4. Connect GENERATOR (Periodic Interrupt CLK_RTC div 512) to a suitable event CHANNEL (Async Event Channel 3). (Long click or start dragging to see possible channels). In turn connect the CHANNEL output (Async Event Channel 3) to the USER (PORTMUX Event Output 1).

   

   

   Result: The EVENT SYSTEM CONFIGURATOR is now set up is as follows:

   1. A button press generates an Asynchronous Event from Pin PB5, triggering PORTMUX Event Output 0 (via Async Event Channel 1).
   2. An RTC Periodic interrupt CLT_RTC div 512, triggers PORTMUX Event Output 1 via (Async Event Channel 3).

   

5. Warning: We will need to separately enable components and signals used in the DASHBOARD. (RTC_CLK can be configured either in the DASHBOARD or in CLOCKS config).

   

CLOCKS, DASHBOARD and PINMUX Configurators

Minor configuration updates are needed in a few of the other configuration windows.

CLOCKS, DASHBOARD and PINMUX Configurators

Atmel START provides you with an independent configurator to configure, control, distribute and pre-scale the clock signals from the available oscillators by supporting both internal and external clock sources.

1. Todo: Click on the RTC clock configuration gear. Select 32 KHz divided by 32 as the RTC Clock Source Selection.

   

   Result: The RTC clock is now set to 1 Khz.
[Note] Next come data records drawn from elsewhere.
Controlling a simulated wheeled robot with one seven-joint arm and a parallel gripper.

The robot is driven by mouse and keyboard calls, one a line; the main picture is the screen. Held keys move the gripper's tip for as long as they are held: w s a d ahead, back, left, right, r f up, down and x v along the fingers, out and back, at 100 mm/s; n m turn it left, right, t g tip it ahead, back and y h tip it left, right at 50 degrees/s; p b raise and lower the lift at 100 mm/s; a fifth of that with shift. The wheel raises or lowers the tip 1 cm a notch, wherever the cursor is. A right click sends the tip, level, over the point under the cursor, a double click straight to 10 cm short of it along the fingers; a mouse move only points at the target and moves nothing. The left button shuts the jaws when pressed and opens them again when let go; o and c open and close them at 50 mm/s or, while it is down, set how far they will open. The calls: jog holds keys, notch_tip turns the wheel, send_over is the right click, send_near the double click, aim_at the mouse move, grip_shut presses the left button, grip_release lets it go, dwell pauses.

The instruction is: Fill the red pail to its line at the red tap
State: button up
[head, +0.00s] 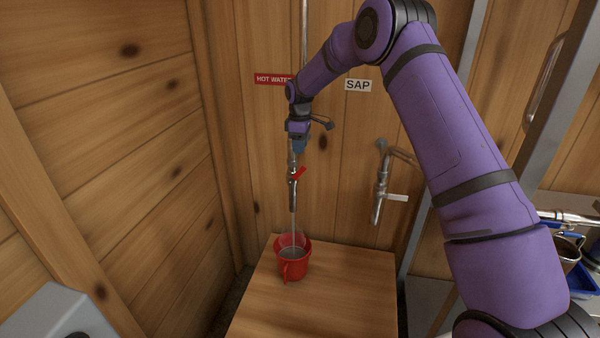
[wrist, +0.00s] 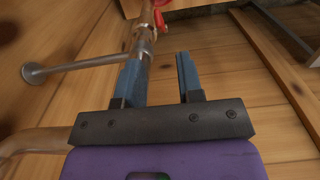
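The red pail (head: 296,268) stands upright on a wooden stand, under the spout of the red tap (head: 292,190). A thin stream runs from the spout into it, and a greyish liquid surface shows inside. I cannot make out the fill line. The tap's red lever (head: 299,173) is tilted up to the right; part of it shows at the top of the wrist view (wrist: 161,19). My gripper (head: 298,146) is just above the lever by the tap's pipe. In the wrist view its blue fingers (wrist: 160,78) are apart with nothing gripped between them.
A red "HOT WATER" sign (head: 272,79) and a white "SAP" sign (head: 358,85) are on the plank wall. A second tap with a white lever (head: 398,197) is to the right. The wooden stand (head: 345,290) is bare around the pail. Metal vessels (head: 568,247) are at far right.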

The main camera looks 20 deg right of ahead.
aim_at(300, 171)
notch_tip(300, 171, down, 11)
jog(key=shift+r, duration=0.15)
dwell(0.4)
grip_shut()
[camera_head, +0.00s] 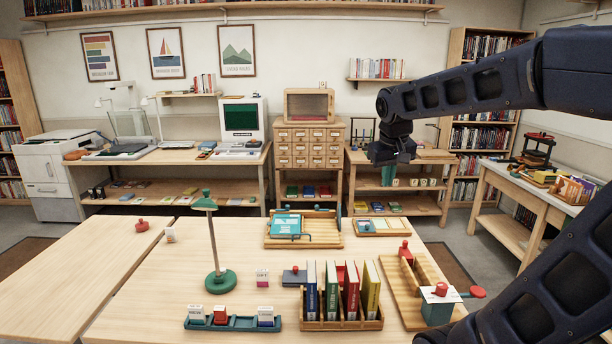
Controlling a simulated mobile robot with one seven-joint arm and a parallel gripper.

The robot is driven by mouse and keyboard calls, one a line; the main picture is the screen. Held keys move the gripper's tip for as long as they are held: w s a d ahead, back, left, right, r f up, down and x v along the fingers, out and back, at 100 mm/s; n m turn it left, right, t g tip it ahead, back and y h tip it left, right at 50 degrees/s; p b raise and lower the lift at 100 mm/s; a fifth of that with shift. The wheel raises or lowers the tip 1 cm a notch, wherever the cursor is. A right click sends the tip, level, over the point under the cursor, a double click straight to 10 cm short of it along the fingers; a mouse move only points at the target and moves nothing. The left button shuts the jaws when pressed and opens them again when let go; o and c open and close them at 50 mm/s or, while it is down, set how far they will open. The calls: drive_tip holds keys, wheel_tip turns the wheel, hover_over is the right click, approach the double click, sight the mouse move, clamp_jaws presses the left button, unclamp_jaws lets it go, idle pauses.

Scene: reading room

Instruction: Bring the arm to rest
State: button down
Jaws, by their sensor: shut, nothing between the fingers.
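My arm (480,85) reaches in from the right edge, dark blue, with its upper link held high and level. My gripper (391,158) hangs from its end and points down, in the air above the far right part of the wooden table (150,300). The gripper is shut and appears to hold nothing. It is apart from the objects on the table. A lower dark link (560,280) of mine fills the bottom right corner and hides part of the table's right side.
The table holds a green lamp (221,281), a wooden book rack (340,324), a teal tray (232,325), a wooden press board (328,240) and a slotted wooden stand (408,292). A side bench (520,190) stands right. The table's left part is mostly clear.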

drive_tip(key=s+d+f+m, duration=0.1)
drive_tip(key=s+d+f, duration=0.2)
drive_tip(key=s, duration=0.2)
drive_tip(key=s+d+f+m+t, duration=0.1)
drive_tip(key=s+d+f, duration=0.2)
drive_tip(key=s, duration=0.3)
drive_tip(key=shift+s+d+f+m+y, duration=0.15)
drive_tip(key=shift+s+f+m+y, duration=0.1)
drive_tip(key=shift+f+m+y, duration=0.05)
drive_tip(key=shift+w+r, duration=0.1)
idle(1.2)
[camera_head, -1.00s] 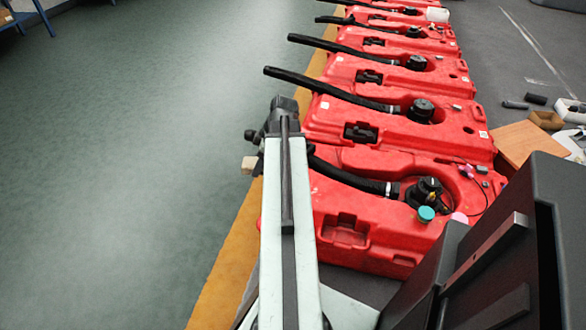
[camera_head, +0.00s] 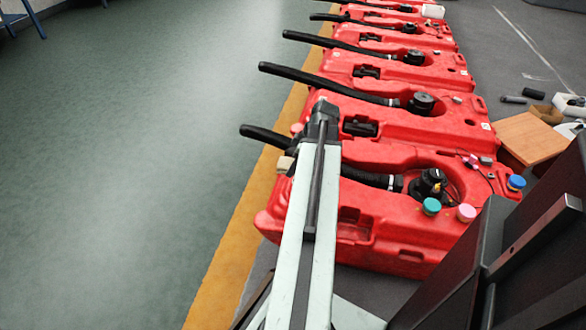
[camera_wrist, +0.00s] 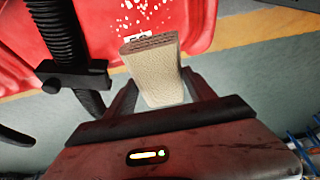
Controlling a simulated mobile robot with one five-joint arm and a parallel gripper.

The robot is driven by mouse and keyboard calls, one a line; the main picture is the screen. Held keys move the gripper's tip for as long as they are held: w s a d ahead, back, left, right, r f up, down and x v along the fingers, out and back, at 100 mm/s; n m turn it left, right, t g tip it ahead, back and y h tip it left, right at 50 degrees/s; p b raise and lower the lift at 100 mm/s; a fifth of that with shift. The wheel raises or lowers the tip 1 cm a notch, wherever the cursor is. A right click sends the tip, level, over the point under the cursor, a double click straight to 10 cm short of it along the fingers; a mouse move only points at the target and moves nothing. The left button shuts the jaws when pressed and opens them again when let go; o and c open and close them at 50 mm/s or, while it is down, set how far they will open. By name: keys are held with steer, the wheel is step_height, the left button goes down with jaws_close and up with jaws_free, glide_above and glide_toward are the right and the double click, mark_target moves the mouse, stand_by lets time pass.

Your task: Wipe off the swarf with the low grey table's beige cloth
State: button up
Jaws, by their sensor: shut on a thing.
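My gripper (camera_wrist: 162,88) is shut on the beige cloth (camera_wrist: 155,72), a folded, block-like pad, in the wrist view. The cloth also shows as a small pale patch (camera_head: 285,164) beside the end of my arm in the head view. The swarf (camera_wrist: 140,12) is a scatter of pale flecks on the red tank (camera_wrist: 205,22), just beyond the cloth's far end. The cloth looks apart from most flecks; I cannot tell whether it touches the tank. My arm hides part of the nearest red tank (camera_head: 390,225) in the head view. The low grey table is not identifiable.
A black hose (camera_wrist: 58,32) runs close left of the cloth in the wrist view. Several red tanks stand in a row, with hoses jutting left. Teal (camera_head: 431,206), pink (camera_head: 466,212) and blue (camera_head: 516,182) caps sit on the nearest tank. Open green floor (camera_head: 120,190) lies left.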

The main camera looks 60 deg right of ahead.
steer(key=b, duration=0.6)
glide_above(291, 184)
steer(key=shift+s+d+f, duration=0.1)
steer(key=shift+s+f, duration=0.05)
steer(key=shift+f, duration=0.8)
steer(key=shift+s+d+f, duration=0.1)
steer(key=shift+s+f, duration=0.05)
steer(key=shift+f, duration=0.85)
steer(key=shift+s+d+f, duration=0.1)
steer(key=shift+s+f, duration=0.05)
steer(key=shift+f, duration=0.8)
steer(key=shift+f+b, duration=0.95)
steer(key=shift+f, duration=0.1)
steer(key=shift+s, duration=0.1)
Selecting the RTC shows its clock connections.

   

DASHBOARD Configuration

For our two components, the RTC and Event System, we now need to enable what we have used.

1. Todo: Click on RTC_0 component, then PITEN: Enable

   

2. Todo: Enable the EVENT_SYSTEM_0 Component Signals EVOUT/0 and EVOUT/1:

   

   Tip: The EVENT_SYSTEM_0 DASHBOARD exposes a low-level view of the Event System configuration, which can help to understand the generated code, to initialize the event system. View the Event System generated code by clicking VIEW CODE, then navigating to ./src/evsys.c

   

PINMUX Configuration

The EVOUT pins need no further configuration. All that is required is to configure the SW0 pin.
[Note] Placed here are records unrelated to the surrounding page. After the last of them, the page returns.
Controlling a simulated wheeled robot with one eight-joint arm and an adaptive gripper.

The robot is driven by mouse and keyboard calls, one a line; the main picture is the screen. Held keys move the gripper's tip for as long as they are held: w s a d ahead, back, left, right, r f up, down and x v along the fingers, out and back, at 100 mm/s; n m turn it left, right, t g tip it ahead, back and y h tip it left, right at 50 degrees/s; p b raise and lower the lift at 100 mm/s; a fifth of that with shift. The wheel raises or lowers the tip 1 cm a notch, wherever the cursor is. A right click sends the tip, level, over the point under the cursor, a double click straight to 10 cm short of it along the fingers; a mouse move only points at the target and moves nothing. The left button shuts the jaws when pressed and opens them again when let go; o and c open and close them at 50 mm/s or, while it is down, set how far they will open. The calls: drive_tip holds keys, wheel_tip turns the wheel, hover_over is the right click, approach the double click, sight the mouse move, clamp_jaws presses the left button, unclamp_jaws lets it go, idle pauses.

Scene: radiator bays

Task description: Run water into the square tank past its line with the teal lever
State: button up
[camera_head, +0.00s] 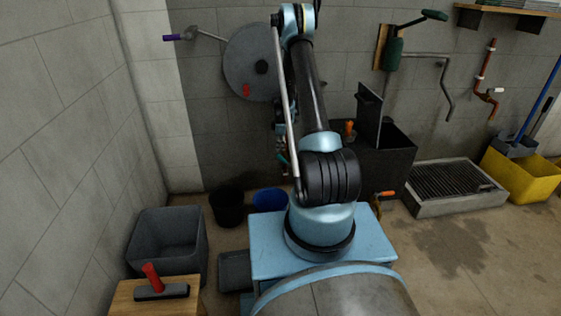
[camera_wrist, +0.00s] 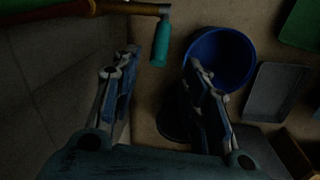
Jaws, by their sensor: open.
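The teal lever (camera_wrist: 161,43) shows in the wrist view as a teal grip at the end of a short grey rod. In the head view my arm hides most of the gripper and lever. A grey square tub (camera_head: 168,243) stands at left, and a dark box-shaped tank (camera_head: 390,165) stands behind my arm. I cannot tell which is the square tank; no line or water shows.
A blue bucket (camera_wrist: 228,62) and a black bucket (camera_head: 228,208) stand on the floor by the back wall. A round grey disc (camera_head: 252,62) with a purple-handled lever (camera_head: 173,37) is on the wall. A grate (camera_head: 455,185) and yellow bin (camera_head: 525,178) are at right.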

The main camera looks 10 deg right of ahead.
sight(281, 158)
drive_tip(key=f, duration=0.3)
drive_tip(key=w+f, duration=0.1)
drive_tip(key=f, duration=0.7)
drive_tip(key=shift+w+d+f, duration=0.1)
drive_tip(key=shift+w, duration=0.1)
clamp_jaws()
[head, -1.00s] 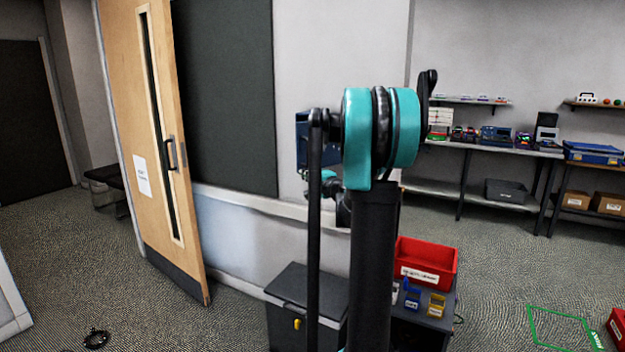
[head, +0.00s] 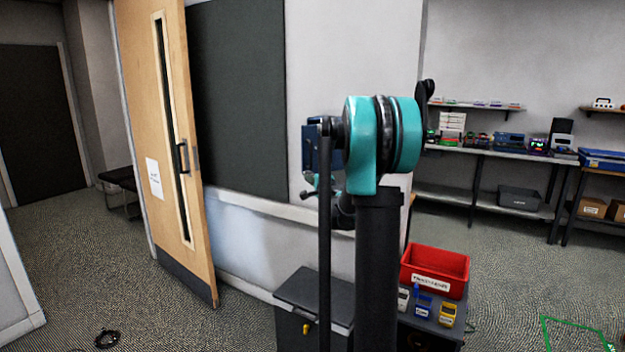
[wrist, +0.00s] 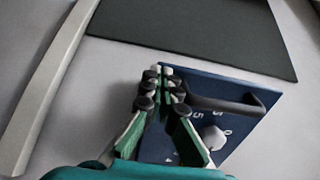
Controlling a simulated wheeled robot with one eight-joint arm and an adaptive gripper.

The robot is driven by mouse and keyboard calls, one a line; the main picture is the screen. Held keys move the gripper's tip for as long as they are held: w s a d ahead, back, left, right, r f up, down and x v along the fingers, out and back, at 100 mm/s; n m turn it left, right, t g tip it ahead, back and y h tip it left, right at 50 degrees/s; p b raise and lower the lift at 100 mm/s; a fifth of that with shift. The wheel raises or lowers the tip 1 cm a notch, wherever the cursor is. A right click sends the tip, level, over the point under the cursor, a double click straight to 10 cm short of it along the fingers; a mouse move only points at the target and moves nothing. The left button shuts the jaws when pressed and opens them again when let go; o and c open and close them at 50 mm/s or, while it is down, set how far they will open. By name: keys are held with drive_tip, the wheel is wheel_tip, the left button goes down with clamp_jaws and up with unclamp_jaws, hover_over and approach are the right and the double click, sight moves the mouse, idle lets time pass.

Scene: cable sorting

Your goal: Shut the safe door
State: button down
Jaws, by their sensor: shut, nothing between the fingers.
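The safe door is a dark blue panel (wrist: 215,92) with a pale round dial (wrist: 213,137), white numerals and a dark bar handle (wrist: 225,104) in the wrist view. My gripper (wrist: 163,82) is shut and empty, its fingers overlapping the door's left part in the picture. I cannot tell whether the fingertips touch it. In the head view a dark blue part of the safe (head: 308,148) shows at the wall, mostly hidden behind my arm. How far the door stands open is not clear.
A wooden door (head: 165,140) stands ajar at left. Below my arm are a grey lidded bin (head: 310,295) and a red crate (head: 437,272) on a low dark cabinet. A black cable coil (head: 107,339) lies on the floor. A workbench (head: 490,150) lines the back right.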

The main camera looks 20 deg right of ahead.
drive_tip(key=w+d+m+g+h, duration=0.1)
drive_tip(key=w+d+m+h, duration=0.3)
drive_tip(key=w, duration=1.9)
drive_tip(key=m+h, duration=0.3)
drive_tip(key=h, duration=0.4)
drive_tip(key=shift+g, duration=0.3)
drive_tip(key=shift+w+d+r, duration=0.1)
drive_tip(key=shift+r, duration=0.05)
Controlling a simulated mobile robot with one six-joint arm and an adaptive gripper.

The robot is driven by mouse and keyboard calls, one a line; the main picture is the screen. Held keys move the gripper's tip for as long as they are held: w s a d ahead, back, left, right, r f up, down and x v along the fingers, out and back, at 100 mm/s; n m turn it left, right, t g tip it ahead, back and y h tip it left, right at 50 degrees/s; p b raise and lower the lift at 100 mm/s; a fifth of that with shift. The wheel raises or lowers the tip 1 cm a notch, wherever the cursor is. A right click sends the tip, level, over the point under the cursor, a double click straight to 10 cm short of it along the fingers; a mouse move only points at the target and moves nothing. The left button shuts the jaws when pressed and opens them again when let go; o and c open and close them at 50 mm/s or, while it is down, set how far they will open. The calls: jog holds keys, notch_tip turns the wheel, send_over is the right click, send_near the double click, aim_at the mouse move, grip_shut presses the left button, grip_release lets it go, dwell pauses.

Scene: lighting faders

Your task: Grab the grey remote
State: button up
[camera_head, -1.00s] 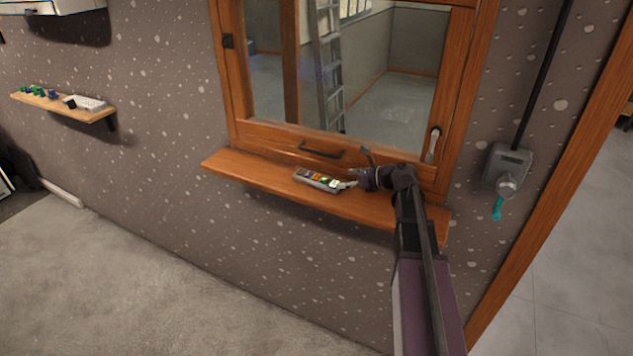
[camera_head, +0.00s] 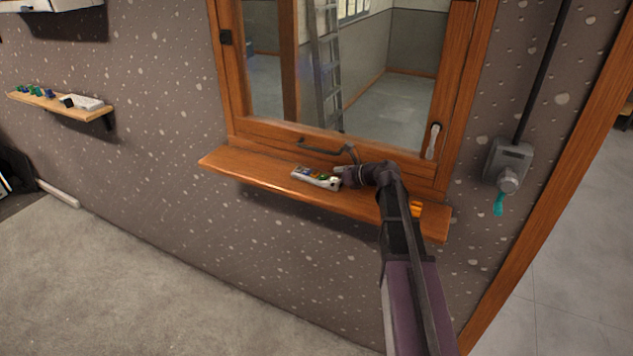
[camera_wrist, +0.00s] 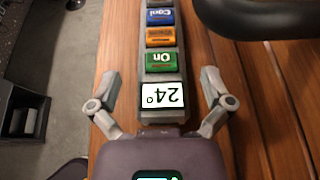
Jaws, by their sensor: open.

1. Todo: Configure PB5 as a Digital Input, enable Pull-ups.

   

Export, Run and Visualize

Here we reach to the final sub-section where we will be exporting the project (.atzip format) from START and import it into Atmel Studio IDE. After importing the project we will compile, run and visualize the output in serial port terminal via the Virtual COM port.
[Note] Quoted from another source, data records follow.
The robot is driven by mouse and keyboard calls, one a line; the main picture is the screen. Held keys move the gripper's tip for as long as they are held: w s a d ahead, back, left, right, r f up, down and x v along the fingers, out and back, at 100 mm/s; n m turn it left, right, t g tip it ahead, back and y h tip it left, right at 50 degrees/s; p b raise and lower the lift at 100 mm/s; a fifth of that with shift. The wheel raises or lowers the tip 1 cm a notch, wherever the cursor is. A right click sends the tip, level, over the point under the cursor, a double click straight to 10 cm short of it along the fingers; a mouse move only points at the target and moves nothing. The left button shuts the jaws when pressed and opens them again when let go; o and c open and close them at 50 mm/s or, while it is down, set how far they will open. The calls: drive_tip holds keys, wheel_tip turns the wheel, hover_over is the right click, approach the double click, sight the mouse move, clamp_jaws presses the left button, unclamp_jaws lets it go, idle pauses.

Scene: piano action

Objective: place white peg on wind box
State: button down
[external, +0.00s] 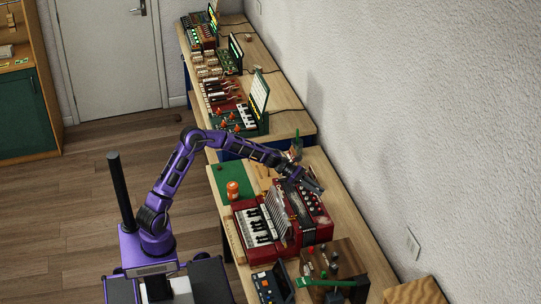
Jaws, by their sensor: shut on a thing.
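My gripper (314,184) is at the end of my purple arm, above the far right part of a red accordion (258,252). It is shut on a thing too small and dark to make out here. I cannot pick out a white peg in this view. A brown wooden box (346,257) with several small coloured knobs or pegs on top stands at the near right of the accordion. I cannot tell for sure whether it is the wind box.
An orange jar (233,190) stands on a green mat (218,177) left of the accordion. A dark device (268,288) and a green-handled tool (325,282) lie at the near end. The white wall (400,130) runs close along the right.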

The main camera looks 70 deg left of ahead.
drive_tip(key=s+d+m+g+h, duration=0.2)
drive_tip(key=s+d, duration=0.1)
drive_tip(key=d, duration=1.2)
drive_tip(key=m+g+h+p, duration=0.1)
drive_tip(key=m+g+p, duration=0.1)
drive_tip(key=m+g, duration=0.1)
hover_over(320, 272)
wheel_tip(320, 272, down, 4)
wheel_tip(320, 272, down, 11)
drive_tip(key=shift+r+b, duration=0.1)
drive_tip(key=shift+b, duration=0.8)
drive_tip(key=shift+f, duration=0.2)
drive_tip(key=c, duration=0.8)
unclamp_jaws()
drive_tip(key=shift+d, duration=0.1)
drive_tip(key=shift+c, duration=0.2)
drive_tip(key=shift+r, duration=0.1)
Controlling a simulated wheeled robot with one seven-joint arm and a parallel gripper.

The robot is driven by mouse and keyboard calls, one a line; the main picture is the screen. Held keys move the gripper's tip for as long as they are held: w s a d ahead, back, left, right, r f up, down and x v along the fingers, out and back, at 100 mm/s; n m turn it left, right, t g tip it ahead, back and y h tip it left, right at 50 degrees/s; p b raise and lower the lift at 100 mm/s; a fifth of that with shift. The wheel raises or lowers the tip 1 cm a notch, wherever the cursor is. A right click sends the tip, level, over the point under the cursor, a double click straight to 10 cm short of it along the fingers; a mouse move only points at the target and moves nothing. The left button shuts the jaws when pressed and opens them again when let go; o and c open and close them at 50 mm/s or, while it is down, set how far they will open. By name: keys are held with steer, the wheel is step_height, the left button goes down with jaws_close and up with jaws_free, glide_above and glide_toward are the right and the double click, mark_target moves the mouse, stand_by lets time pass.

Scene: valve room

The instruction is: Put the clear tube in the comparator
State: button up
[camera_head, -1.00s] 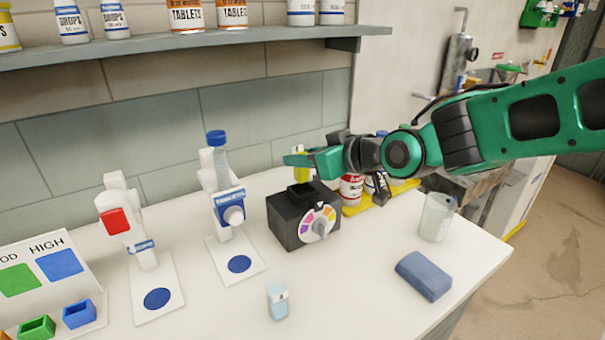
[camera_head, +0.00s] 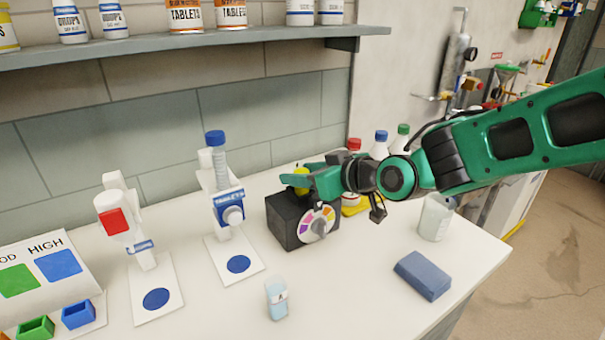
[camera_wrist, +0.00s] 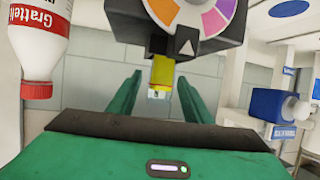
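The comparator (camera_head: 285,222) is a black box with a coloured dial on its front; it also fills the top of the wrist view (camera_wrist: 125,20). A yellow tube (camera_wrist: 162,72) with a pale end stands out of the comparator's top; its lower part is hidden in the box. My gripper (camera_head: 298,180) is at the comparator's top, its green fingers on either side of the tube. In the wrist view a gap shows between each finger and the tube, so my gripper (camera_wrist: 160,85) is open. A small pale, see-through vial (camera_head: 277,299) stands on the bench in front.
Two white stands (camera_head: 160,295) (camera_head: 228,262) are left of the comparator. Capped bottles (camera_head: 381,146) stand behind my arm, one red-capped bottle (camera_wrist: 40,45) close in the wrist view. A clear beaker (camera_head: 435,218) and a blue cloth (camera_head: 423,275) lie right.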

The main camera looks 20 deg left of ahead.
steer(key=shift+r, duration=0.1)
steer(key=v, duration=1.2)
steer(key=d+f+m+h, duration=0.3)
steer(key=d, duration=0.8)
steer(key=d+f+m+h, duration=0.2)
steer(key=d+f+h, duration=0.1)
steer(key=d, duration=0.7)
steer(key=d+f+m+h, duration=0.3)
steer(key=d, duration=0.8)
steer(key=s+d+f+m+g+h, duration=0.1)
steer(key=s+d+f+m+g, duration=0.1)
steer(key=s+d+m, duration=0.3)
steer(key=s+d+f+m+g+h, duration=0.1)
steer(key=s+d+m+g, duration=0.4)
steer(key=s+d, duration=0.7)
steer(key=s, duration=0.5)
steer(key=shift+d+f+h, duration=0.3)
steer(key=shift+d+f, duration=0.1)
1. Todo: Go to EXPORT PROJECT, name the project “EVENTS_SW0_PIT”, then click DOWNLOAD PACK and import the project into Atmel Studio 7.

   

   Tip: Ways to open the Import Atmel Start Project Wizard in Atmel Studio 7:

   1. Drag and drop .atzip onto Atmel Studio 7
   2. File > Import > Atmel START project
   3. Double-click on the .atzip file, this will open a new instance of Atmel Studio 7
2. Todo: Using the Import Atmel Start Project Wizard, create a new project in Atmel Studio 7.

   

   Tip: The default name matches the name of the .atzip (named in the Export Project window)
   Result: Project is created. Note that main.c is empty, besides a call to a function which initializes the configured peripherals. The configuration of the Event System can be seen in evsys.c.

   

3. Todo: Associate the project with the connected debugger.

   

4. Todo: Click Start Without Debugging (

   

   ) to program the MCU.

   

   Info: The image below shows all the relevant connections on the ATtiny817 Xplained Pro.

   

5. Todo:

   Verify 2 Hz PIT EVENT using the LED0

   Connect:PB2 EVOUT/1 RTC_PIT to PB4 LED0

   

   Result: LED should flash at 2 Hz.
6. Todo:

   Verify 2 Hz PIT EVENT using the Data Visualizer

   Connect: PB6 DGI GPIO1 to PB2 EVOUT/1 RTC_PIC

   

7. Todo:

   1. First connect to DGI (Data Gateway Interface)
   2. Enable the DGI GPIO check box (if not already enabled)
   3. Double-click to add a Graph
   4. Drag the GPI GPIO1 onto a new plot (Careful: Picture shows GPIO0)
   5. Click Start

   

   Tip: Later when we add a second graph, you may need to click the sync button.
8. Todo:

   1. Press SPACE bar to pause the graph
   2. Click Show cursors
   3. Align cursors to measure frequency

   

9. Todo:

   Verify Event on SW0 press

   Connect: PB6 (DGI GPIO1) to PA2 SW0 (EVOUT/0)

   

10. Todo:

    Data Visualizer:

    1. Minimize configuration of graph
    2. Double-click to add a second graph
    3. Drag the GPI GPIO0 onto a new plot
    4. SPACE bar to start graph again
    5. Start pressing SW0
    Result: The EVOUT/0 corresponds to stimulus on PB5 (SW0).

    

LAB 2 Summary

This is the end of LAB 2. To summarize, we setup and added the Event system according to the required use case. There were minor configurations needed for the CLOCK, DASHBOARD and PINMUX. For example, in the DASHBOARD we enabled the EVENT OUT signals, as well as the RTC PIT, while the PINMUX pin PB5 was configured as a digital input with pull-up enabled.

The project was exported, run and verified using the Data visualizer.